China’s manufacturing sector really isn’t doing very well. Compared to the rest of the world that is nonsensical but compared to what we have come to expect from China it is a truism that is getting people asking what are the consequences for commodity imports in the year ahead?
Clearly the market thinks it is bad. Copper, iron ore, coal, they are all down, in large part because of the perception a slowing China will not absorb the increased supply that is coming onto the market. March PMI numbers are adding to this dismal view.
As Reuters recently reported the Markit/HSBC Purchasing Managers’ Index (PMI) fell to an eight-month low of 48.0 in March. The index has been below the 50 level since January, indicating a contraction this year.
The HSBC measure is seen as the most reliable of the PMI estimates but even the National Bureau of Statistics (NBS) official state PMI only rose to 50.3 in March from 50.2 in February when March is traditionally a strong month after the New Year of January/February. HSBC’s measure is focused more on smaller to medium-sized private firms whereas the NBS PMI is focused on the larger state enterprises. Either way, manufacturing is struggling and, as such, growth will fall below the government’s 7.5% target this year based on current projections.
Premier Li Keqiang has already provided signs that he will not allow that to happen, as good as announcing stimulus spending is coming. Reuters reported a speech on March 28 in which he said the government “will launch relevant and forceful measures” to counter a cooling economy.
This is widely taken as infrastructure spending on railways and the like, ramping up demand for steel, copper and cement, and increased demand for those commodities in turn boosts consumption of energy and transport fuels.

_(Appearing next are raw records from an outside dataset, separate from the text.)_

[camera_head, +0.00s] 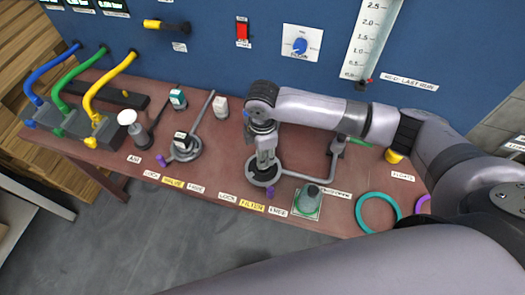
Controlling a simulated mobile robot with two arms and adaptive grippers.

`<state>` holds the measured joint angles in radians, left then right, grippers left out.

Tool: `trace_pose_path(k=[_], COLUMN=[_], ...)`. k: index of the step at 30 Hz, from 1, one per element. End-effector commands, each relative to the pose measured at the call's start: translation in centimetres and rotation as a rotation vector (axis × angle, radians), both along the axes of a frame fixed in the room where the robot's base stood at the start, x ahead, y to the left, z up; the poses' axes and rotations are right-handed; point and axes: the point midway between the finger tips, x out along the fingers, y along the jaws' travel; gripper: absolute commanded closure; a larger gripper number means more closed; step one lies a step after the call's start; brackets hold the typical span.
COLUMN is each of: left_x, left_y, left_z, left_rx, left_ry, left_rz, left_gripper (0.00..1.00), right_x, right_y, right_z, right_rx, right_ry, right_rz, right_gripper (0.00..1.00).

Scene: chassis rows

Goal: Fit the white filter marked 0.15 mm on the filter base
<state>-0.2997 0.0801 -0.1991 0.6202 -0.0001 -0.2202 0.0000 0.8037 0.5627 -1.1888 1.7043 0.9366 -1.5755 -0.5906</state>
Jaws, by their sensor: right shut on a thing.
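My right gripper (264,160) points down over the round dark filter base (262,182), behind the yellow "FILTER" label. It is shut on a thing low between its fingers, at or just above the base. The fingers mostly hide that thing, so I cannot read a marking or tell whether it is seated. A small white block (221,107) stands to the left behind the gripper; its marking is too small to read. A block with a teal side (178,98) stands farther left. My left gripper is not in view.
A round valve base (185,150) with a block on it stands left. Blue, green and yellow hoses (107,80) run at the far left. A grey-green piece (311,195) and a teal ring (378,212) lie right of the filter base. The blue panel (210,60) bounds the back.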

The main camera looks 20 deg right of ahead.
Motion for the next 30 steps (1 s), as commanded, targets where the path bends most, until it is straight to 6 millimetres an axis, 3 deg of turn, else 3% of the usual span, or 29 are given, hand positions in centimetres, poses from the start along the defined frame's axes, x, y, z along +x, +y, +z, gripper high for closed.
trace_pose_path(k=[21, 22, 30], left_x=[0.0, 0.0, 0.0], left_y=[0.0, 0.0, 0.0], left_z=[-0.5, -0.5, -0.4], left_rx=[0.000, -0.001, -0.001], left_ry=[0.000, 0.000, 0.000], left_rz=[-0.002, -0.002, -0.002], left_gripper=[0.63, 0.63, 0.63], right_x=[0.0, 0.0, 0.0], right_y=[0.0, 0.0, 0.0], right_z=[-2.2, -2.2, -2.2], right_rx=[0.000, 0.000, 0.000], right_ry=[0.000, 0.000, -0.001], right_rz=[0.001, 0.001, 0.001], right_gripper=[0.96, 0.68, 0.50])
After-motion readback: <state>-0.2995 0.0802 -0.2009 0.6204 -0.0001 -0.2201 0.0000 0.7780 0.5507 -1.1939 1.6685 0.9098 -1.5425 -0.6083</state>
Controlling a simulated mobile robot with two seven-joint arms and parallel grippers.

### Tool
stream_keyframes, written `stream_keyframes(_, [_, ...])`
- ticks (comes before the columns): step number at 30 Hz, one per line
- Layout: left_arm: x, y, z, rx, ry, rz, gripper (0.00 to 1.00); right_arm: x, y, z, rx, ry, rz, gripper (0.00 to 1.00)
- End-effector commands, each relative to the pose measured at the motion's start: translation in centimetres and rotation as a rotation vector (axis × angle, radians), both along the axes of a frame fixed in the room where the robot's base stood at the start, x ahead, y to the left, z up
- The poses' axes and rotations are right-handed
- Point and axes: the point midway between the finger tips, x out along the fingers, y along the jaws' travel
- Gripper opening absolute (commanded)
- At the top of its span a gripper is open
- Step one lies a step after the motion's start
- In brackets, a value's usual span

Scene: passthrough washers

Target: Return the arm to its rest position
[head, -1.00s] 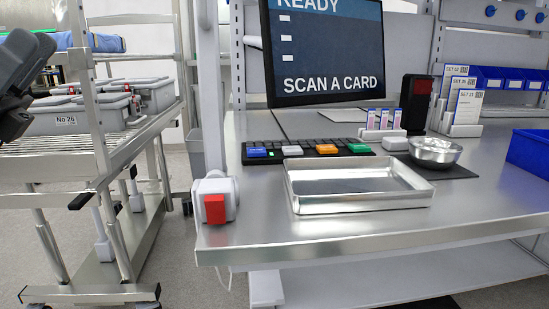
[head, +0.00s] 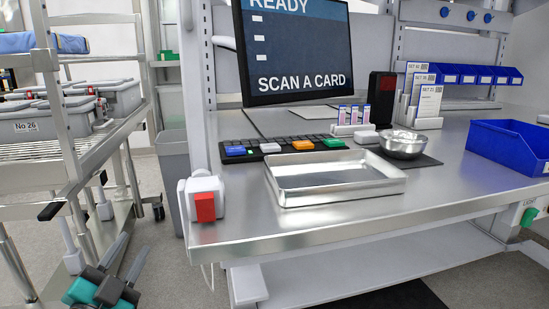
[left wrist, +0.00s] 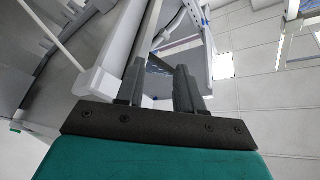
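My left gripper (head: 124,262) shows at the bottom left of the head view, low beside the wire cart, with a teal body and dark fingers. In the left wrist view its two fingers (left wrist: 158,80) stand apart with nothing between them, so it is open and empty. It is clear of the bench, left of the bench's front corner. Most of the left arm is out of the picture. My right gripper is in neither view.
The steel bench (head: 430,190) carries a metal tray (head: 290,196), a bowl (head: 403,146), a blue bin (head: 490,145) and a monitor (head: 300,45). A red-fronted switch box (head: 204,200) sits at its corner. The wire cart (head: 45,150) stands left. Floor shows between them.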

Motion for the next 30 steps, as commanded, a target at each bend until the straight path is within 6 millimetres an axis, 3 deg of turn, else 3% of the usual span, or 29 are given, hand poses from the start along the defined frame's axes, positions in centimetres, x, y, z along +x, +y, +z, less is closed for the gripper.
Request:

Commodity prices are low compared to twelve months ago and supply is plentiful – at least for iron ore, coal, copper and oil – so while this is not likely to cause a rapid spike in prices, expect price levels to firm in the second half of the year as projects begin to get underway. No announcement has been made yet and even in China projects take some months to get underway so as the consequences of the 1st quarter’s performance sink in, it could be later in the month before Beijing makes any announcements. As with last year, infrastructure spending is supportive rather than bullish for prices. We are not talking a return to the super cycle but more likely an end to the fall in prices we have seen over the last six months.